(Entries from a robot dataset)
■ ■ ■
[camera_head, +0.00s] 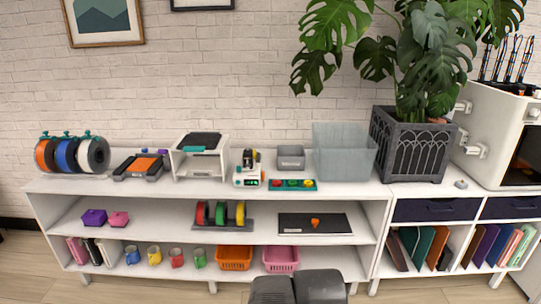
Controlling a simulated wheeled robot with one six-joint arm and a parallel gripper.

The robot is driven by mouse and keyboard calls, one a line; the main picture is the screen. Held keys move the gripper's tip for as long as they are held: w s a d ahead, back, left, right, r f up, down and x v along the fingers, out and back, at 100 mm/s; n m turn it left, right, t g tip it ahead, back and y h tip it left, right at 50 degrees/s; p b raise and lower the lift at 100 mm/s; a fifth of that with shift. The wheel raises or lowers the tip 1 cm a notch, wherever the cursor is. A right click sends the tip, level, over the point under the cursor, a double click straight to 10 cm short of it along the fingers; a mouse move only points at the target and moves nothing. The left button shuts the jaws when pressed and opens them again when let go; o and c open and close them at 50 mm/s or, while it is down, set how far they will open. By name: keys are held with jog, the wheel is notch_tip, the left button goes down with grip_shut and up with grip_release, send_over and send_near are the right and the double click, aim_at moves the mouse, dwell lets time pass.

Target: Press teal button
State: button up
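A small flat teal panel (292,188) lies on the white shelf top, near its front edge, right of centre. It carries a row of small round parts that look red, yellow and green; which one is the teal button is too small to tell. Just left of it stands a small white device (247,177) with teal-green and dark parts. Two dark grey blocks of my own body show at the bottom edge, well below and in front of the panel. Whether they are gripper fingers or arm parts cannot be told, and no clear fingertips show.
A grey bin (291,157) and a translucent tub (344,151) stand behind the panel. A white stand (200,160), an orange-and-dark device (142,166) and filament spools (72,154) are to the left. A planter (410,145) stands right. The space above the panel is clear.

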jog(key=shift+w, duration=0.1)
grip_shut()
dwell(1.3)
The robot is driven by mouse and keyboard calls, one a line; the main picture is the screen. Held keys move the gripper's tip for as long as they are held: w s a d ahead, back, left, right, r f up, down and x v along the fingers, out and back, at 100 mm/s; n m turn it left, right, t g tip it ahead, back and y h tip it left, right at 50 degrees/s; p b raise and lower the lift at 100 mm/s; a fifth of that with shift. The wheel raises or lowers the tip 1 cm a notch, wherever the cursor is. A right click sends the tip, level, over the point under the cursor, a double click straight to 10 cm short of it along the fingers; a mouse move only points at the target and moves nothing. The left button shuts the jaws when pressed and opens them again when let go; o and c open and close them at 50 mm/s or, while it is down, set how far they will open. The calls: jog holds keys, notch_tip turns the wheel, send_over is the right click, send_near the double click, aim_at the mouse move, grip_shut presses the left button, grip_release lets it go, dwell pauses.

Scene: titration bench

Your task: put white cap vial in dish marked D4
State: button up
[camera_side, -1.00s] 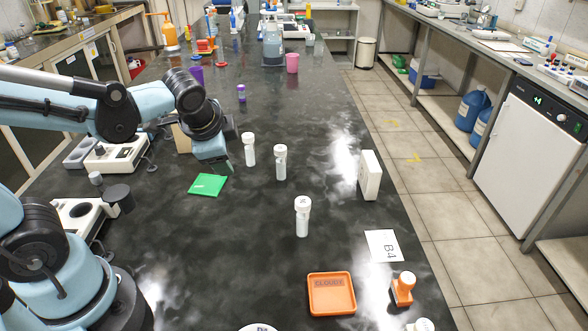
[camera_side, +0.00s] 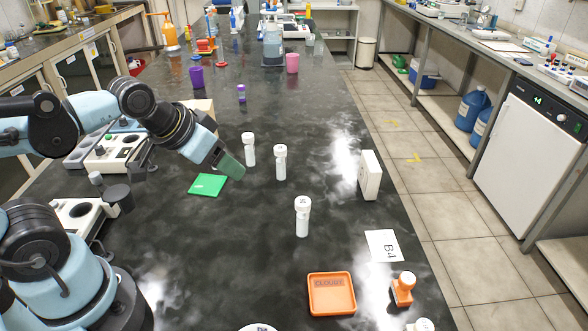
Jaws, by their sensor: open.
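Three pale vials with white caps stand upright on the dark bench: one at the back (camera_side: 249,150), one in the middle (camera_side: 280,163) and one nearer the front (camera_side: 302,217). A white round dish (camera_side: 258,328) is cut off by the bottom edge; its marking begins like a D, but the rest is hidden. No full D4 marking is readable. My gripper (camera_side: 231,167) is open, low over the bench, left of the back vial and beside the green square. Its finger details are small, and I see nothing held in it.
A green square (camera_side: 208,185) lies left of the vials. An orange tray (camera_side: 331,294) with dark lettering, a card reading B4 (camera_side: 382,246), an orange item with a white top (camera_side: 403,289) and a white box (camera_side: 369,175) stand to the right. The front middle is clear.

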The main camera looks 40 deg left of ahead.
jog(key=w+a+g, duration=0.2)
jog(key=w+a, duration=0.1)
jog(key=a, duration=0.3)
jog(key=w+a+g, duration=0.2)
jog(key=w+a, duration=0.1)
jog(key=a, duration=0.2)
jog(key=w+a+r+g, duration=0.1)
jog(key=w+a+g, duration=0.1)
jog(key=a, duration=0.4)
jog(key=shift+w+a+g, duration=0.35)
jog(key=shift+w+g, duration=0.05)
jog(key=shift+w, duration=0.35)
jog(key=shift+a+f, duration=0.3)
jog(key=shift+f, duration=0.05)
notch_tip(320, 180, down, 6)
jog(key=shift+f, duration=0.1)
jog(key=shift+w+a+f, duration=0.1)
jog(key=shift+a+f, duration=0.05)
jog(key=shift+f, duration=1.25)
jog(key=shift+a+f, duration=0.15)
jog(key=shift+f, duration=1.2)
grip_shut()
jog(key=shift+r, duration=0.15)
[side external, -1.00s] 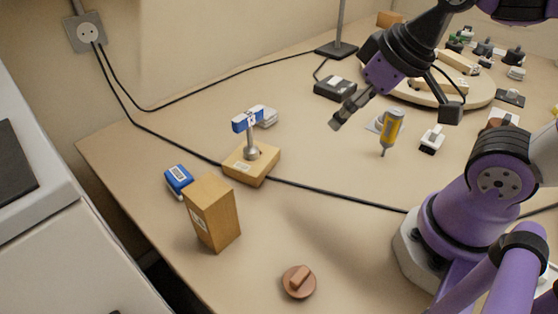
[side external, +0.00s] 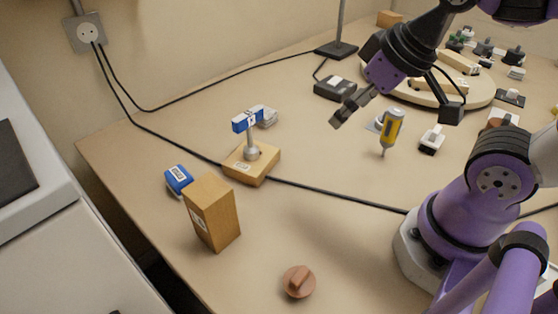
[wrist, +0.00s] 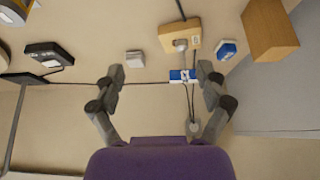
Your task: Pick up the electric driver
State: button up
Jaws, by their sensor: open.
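The electric driver (side external: 391,129) is yellow and grey. In the side external view it stands upright, tip down, on the bench right of centre. My gripper (side external: 394,113) is above the bench with its fingers spread wide and nothing between them. The driver appears between or just below the fingers in that view, but I cannot tell its depth from them. In the wrist view my open gripper (wrist: 160,78) faces the bench and wall, and a yellow object cut off at the top left corner may be the driver.
A wooden block with a post and blue-white top (side external: 248,120) stands at centre, near a tall wooden box (side external: 213,213) and a blue box (side external: 178,179). A black cable (side external: 335,192) crosses the bench. A round wooden platform (side external: 400,87) lies behind. The front middle is mostly clear.

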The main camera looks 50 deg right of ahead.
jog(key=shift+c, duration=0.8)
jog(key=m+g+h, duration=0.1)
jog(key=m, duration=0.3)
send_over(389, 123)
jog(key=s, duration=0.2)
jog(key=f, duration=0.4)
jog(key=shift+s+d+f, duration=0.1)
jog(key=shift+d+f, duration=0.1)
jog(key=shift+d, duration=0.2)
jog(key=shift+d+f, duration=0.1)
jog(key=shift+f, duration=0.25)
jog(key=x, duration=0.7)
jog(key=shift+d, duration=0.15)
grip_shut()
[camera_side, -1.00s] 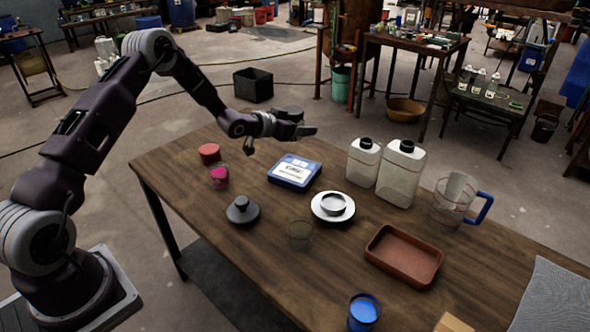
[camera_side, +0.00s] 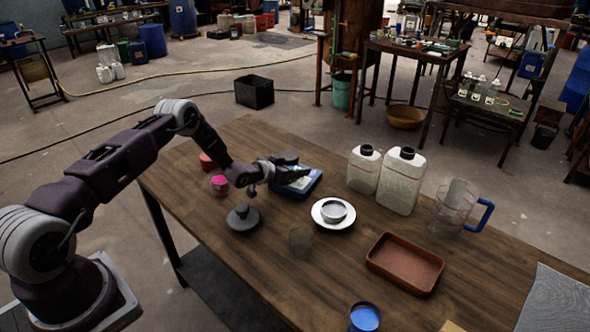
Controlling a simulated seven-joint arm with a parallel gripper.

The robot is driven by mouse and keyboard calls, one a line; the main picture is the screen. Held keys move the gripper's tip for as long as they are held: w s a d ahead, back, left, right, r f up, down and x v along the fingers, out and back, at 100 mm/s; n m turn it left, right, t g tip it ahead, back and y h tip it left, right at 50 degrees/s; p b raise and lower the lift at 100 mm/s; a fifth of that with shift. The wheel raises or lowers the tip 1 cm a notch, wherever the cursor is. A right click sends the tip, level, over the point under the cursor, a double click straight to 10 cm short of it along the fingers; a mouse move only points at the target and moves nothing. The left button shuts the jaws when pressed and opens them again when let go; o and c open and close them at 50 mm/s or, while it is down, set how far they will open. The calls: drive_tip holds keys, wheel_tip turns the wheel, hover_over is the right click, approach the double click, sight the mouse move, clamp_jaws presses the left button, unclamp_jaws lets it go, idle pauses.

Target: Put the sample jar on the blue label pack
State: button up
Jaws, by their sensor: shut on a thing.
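The blue label pack (camera_side: 307,187) lies flat near the far edge of the table, with a white label on top. My gripper (camera_side: 291,170) is above it and covers part of the label from this view. The gripper is shut on a dark, round-topped thing, which I take to be the sample jar (camera_side: 286,157); its lower part is hidden by the fingers. I cannot tell whether it touches the pack.
A pink jar (camera_side: 219,186), a red lid (camera_side: 207,161) and a dark knobbed lid (camera_side: 242,217) stand to the left. A white saucer with a dish (camera_side: 319,221) is close in front. White jugs (camera_side: 402,182) stand to the right, beyond a brown tray (camera_side: 404,284).

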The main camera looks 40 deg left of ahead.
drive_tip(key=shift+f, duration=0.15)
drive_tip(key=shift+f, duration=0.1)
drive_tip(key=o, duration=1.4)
■ ■ ■
WHAT TO PRODUCE: Look through the entries above and report each line where the string "joint" occurs.

WORKED ANSWER:
Controlling a simulated wheeled robot with one six-joint arm and a parallel gripper.
Controlling a simulated seven-joint arm with a parallel gripper.

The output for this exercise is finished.